DOHA – International Monetary Fund chief Christine Lagarde warned Sunday that global energy prices could remain low for years and urged Gulf countries to adjust their budgets.
Speaking in Qatar’s capital Doha after meeting ministers and officials from the six-nation Gulf Cooperation Council (GCC), Lagarde warned that the countries could no longer rely on revenues from oil and gas.
“We believe that the price of oil will probably persist at the level where it is for a number of years and as a result all GCC countries should undertake some degree of fiscal adjustment,” she said at a press conference. She said the IMF believed growth across GCC countries would fall from 3.2 percent this year to 2.7 percent in 2016.
Lagarde also said that export revenues would be $275 billion (256 billion euros) lower this year than in 2014 because of low energy prices.

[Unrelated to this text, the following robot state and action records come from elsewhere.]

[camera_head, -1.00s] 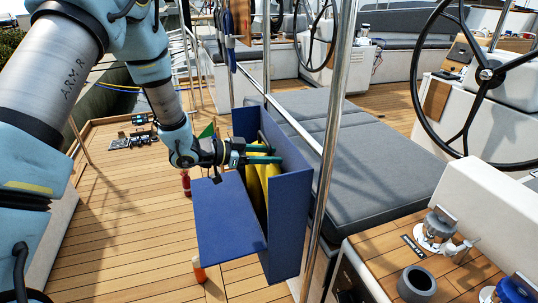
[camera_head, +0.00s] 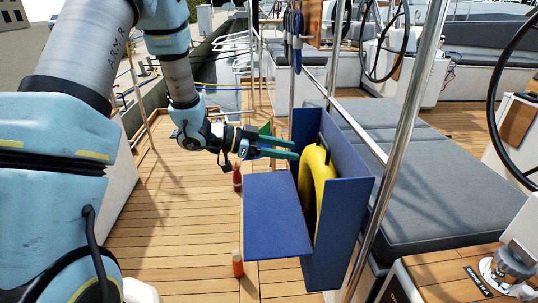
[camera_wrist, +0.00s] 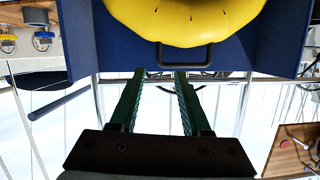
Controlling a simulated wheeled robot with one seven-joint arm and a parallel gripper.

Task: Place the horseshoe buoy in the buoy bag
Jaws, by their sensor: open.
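The yellow horseshoe buoy (camera_head: 317,180) stands upright inside the open blue buoy bag (camera_head: 343,210), which is beside the steel rail. The bag's front flap (camera_head: 276,215) is folded out toward the left. My gripper (camera_head: 297,150), with green fingers, is open and empty at the bag's upper left edge, close to the top of the buoy. In the wrist view, the yellow buoy (camera_wrist: 190,18) lies against the blue bag wall (camera_wrist: 100,35), beyond the fingertips (camera_wrist: 160,75). The buoy's lower part is partly hidden by the flap.
A steel post (camera_head: 400,140) rises right of the bag, in front of a grey cushion (camera_head: 440,190). Red bottles stand on the teak deck, one behind the flap (camera_head: 237,176) and one in front (camera_head: 238,264). The deck at left is clear.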

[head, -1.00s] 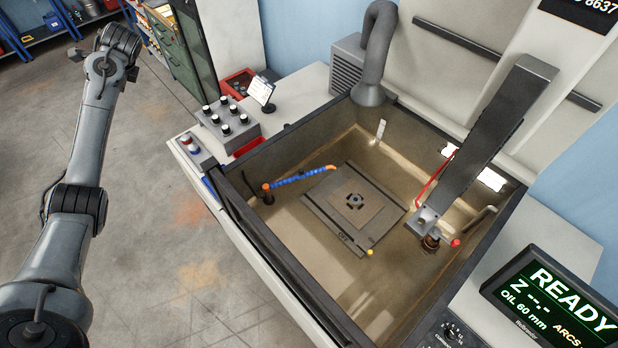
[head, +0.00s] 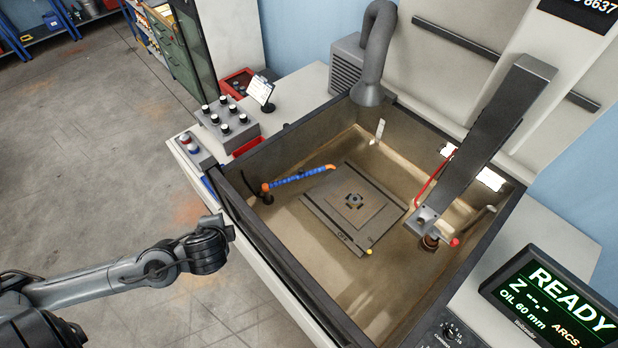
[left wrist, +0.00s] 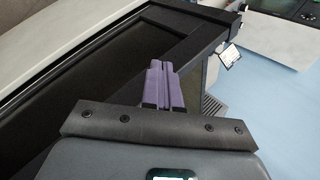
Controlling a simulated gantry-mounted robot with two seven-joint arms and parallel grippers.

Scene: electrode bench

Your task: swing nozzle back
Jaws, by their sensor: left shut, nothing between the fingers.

The price of oil has dropped by more than half since the beginning of 2014, with Brent crude, the international benchmark, trading Friday at $47.42 per barrel for December.
Lagarde said adjustments should include “firm control” on spending, particularly on public sector wages, and encouraging private sector growth.
“Well-planned fiscal consolidation strategies need to be put in place as soon as possible and communicated so that people understand how the adjustment will take place,” she said.
She said the “size and urgency of this adjustment” varied for countries across the GCC, which includes Bahrain, Kuwait, Oman, Qatar, Saudi Arabia and the United Arab Emirates.